Begin

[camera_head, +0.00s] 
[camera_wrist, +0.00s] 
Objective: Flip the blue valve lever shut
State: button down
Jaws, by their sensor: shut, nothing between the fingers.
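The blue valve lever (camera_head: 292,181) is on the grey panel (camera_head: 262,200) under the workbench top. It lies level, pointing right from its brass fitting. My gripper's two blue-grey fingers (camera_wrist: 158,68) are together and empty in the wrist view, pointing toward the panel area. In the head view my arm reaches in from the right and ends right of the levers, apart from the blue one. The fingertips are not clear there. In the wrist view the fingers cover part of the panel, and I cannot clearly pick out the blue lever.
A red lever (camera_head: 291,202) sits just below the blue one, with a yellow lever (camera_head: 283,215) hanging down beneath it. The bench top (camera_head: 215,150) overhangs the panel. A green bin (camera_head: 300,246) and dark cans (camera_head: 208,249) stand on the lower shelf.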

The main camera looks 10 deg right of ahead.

End

* **REQUIREMENT**
All of the lines above must be returned exactly.

* **ANSWER FOR THE TASK**
[camera_head, +0.00s] 
[camera_wrist, +0.00s] 
Objective: Flip the blue valve lever shut
State: button down
Jaws, by their sensor: shut, nothing between the fingers.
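The blue valve lever (camera_head: 292,181) is on the grey panel (camera_head: 262,200) under the workbench top. It lies level, pointing right from its brass fitting. My gripper's two blue-grey fingers (camera_wrist: 158,68) are together and empty in the wrist view, pointing toward the panel area. In the head view my arm reaches in from the right and ends right of the levers, apart from the blue one. The fingertips are not clear there. In the wrist view the fingers cover part of the panel, and I cannot clearly pick out the blue lever.
A red lever (camera_head: 291,202) sits just below the blue one, with a yellow lever (camera_head: 283,215) hanging down beneath it. The bench top (camera_head: 215,150) overhangs the panel. A green bin (camera_head: 300,246) and dark cans (camera_head: 208,249) stand on the lower shelf.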

The main camera looks 10 deg right of ahead.

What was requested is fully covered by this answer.